━━━━━ The records

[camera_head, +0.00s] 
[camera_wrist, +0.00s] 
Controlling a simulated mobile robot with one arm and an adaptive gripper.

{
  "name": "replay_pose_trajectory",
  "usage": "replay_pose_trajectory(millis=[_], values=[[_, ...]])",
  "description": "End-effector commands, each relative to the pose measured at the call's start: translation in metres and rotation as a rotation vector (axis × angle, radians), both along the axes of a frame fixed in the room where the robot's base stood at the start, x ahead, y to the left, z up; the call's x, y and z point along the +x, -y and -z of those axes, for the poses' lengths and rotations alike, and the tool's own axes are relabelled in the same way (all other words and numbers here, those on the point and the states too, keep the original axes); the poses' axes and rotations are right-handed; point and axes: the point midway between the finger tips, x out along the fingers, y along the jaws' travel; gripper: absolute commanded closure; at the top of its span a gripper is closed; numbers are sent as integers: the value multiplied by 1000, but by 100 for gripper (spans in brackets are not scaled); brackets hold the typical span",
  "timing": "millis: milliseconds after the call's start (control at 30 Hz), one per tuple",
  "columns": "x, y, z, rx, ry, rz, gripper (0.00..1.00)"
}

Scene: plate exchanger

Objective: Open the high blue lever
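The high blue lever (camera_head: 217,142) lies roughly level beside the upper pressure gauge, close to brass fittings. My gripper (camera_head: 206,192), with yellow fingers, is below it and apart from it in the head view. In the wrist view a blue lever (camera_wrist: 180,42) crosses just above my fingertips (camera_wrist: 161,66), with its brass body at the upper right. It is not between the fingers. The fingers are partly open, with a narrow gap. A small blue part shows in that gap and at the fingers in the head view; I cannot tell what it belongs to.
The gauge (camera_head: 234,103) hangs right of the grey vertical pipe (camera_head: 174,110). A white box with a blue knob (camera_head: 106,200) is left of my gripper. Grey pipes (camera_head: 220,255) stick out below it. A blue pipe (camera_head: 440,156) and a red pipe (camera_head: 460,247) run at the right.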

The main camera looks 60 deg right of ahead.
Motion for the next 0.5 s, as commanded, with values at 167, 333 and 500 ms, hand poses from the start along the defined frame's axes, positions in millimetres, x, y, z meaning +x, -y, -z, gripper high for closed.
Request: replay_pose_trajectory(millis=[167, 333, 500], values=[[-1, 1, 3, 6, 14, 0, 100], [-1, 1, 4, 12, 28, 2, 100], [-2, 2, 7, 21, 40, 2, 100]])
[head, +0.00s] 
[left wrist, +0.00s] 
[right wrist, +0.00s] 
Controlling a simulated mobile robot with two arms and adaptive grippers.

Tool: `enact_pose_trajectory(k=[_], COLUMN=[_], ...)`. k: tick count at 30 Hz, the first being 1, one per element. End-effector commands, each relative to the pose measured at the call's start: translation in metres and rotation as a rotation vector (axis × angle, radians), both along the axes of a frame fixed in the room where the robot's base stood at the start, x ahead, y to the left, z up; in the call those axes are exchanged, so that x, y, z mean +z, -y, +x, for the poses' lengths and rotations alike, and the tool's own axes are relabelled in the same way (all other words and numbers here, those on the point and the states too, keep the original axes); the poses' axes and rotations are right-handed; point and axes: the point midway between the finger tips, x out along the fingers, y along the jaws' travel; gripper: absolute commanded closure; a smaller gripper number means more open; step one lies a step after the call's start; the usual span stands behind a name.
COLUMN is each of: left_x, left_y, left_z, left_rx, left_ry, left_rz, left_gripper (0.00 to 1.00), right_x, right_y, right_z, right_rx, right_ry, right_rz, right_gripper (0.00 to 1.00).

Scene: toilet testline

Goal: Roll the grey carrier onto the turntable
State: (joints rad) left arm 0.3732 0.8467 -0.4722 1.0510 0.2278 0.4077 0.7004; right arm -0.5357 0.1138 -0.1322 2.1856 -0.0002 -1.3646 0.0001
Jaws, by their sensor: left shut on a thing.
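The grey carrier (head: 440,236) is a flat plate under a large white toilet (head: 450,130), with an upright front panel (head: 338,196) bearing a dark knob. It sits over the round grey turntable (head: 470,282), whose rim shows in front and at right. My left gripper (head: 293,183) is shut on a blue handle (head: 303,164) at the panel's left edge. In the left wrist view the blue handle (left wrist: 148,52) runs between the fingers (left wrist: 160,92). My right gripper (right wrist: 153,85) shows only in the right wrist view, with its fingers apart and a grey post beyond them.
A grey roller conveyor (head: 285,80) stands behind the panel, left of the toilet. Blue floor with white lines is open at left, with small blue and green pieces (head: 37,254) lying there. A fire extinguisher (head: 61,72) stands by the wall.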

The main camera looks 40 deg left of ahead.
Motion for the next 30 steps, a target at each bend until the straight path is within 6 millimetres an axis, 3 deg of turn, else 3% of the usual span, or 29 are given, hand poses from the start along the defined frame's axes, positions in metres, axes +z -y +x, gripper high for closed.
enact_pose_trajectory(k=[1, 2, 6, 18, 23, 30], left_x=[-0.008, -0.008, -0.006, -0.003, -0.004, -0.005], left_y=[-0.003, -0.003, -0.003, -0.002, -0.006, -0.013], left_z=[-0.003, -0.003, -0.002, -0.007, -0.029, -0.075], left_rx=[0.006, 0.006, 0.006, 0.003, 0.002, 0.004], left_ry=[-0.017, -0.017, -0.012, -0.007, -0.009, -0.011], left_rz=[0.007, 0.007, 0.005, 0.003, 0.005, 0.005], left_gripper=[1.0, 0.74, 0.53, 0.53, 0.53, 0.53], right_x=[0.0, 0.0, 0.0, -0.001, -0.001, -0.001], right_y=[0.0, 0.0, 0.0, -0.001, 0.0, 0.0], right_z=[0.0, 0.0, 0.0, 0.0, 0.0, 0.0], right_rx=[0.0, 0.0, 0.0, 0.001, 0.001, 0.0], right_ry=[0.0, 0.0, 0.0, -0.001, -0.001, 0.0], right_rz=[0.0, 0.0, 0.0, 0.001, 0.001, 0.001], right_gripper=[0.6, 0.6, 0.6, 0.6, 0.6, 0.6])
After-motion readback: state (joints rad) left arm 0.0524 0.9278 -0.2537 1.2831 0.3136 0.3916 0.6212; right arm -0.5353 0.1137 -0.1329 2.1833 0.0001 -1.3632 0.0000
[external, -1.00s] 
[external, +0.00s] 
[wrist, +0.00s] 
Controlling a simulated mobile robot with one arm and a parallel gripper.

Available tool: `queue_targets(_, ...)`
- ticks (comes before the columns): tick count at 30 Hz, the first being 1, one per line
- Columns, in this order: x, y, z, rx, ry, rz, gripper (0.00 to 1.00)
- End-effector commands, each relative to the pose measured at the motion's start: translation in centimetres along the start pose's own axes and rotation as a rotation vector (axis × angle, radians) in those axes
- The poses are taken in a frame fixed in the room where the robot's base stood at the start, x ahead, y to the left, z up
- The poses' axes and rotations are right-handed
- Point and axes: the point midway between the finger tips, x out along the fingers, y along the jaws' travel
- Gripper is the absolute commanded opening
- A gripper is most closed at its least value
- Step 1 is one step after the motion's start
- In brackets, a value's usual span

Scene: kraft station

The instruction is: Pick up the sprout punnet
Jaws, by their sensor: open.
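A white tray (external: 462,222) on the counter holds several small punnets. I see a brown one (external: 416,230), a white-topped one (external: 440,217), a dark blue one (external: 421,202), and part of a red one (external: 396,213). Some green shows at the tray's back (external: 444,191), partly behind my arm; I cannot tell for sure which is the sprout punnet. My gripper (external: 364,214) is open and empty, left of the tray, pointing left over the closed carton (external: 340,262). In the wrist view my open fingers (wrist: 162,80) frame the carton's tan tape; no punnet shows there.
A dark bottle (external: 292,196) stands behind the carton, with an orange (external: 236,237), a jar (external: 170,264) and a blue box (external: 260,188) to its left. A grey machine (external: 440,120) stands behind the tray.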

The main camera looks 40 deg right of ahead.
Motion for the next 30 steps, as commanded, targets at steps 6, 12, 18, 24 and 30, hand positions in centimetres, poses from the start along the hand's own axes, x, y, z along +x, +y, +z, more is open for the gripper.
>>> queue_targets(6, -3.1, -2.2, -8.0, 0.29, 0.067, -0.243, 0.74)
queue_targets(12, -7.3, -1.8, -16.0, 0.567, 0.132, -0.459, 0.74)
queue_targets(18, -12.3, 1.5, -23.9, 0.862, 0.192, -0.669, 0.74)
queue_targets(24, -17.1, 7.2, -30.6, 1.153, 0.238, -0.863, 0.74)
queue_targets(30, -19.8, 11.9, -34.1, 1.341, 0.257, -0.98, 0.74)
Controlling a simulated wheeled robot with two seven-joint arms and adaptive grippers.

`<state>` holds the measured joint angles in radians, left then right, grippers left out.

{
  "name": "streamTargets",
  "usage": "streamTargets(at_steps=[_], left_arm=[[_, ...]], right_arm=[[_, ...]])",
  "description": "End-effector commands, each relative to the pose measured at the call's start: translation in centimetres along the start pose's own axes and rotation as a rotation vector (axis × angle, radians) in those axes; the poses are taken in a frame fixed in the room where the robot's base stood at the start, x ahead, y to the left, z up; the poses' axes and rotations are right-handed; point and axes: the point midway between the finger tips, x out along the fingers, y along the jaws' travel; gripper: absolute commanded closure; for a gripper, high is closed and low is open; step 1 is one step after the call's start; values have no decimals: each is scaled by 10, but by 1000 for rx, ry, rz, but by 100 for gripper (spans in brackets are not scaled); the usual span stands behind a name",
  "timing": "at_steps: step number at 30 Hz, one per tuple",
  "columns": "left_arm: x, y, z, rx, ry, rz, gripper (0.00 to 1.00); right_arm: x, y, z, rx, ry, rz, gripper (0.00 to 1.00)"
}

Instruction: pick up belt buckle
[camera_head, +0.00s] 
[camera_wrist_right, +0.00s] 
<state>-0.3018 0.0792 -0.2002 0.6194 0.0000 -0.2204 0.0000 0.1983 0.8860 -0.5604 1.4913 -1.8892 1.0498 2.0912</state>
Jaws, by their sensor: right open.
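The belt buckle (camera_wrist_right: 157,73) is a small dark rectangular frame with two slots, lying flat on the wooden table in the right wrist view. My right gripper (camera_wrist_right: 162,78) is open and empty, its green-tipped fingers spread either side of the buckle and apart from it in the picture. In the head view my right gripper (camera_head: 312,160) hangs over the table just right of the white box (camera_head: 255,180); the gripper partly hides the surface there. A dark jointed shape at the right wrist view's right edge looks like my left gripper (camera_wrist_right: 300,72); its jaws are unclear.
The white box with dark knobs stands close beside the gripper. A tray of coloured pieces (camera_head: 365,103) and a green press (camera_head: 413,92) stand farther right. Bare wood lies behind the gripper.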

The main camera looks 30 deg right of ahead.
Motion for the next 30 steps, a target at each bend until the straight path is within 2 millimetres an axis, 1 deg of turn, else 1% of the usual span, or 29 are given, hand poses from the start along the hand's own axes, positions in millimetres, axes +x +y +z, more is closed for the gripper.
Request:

━━━━━━━━━━

▸ Task prompt
Examine the records and pull out every line where the string "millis" occurs.

▸ The completed task
  "usage": "replay_pose_trajectory(millis=[_], values=[[_, ...]])",
  "timing": "millis: milliseconds after the call's start (control at 30 Hz), one per tuple",
Request: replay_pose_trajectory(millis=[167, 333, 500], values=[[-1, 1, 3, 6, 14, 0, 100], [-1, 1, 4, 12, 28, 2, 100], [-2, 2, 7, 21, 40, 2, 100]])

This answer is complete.